> _REQUEST_
Say how many lines contain the word "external". Only the number should be given.

# # # #

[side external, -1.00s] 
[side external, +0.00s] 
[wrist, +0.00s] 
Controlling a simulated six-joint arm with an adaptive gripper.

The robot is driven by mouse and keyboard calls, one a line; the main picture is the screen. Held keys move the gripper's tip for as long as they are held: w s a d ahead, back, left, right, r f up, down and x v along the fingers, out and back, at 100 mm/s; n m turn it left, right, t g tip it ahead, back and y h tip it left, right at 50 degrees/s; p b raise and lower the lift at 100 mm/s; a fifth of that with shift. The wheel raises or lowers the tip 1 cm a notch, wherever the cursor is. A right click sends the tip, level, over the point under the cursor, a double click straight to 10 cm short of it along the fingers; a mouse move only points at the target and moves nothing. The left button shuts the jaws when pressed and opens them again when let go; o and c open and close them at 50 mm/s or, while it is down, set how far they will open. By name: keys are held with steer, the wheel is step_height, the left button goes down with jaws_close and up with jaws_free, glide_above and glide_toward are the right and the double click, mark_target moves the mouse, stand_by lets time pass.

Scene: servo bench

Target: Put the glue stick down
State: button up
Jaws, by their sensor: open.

# # # #

> _RESPONSE BELOW_
2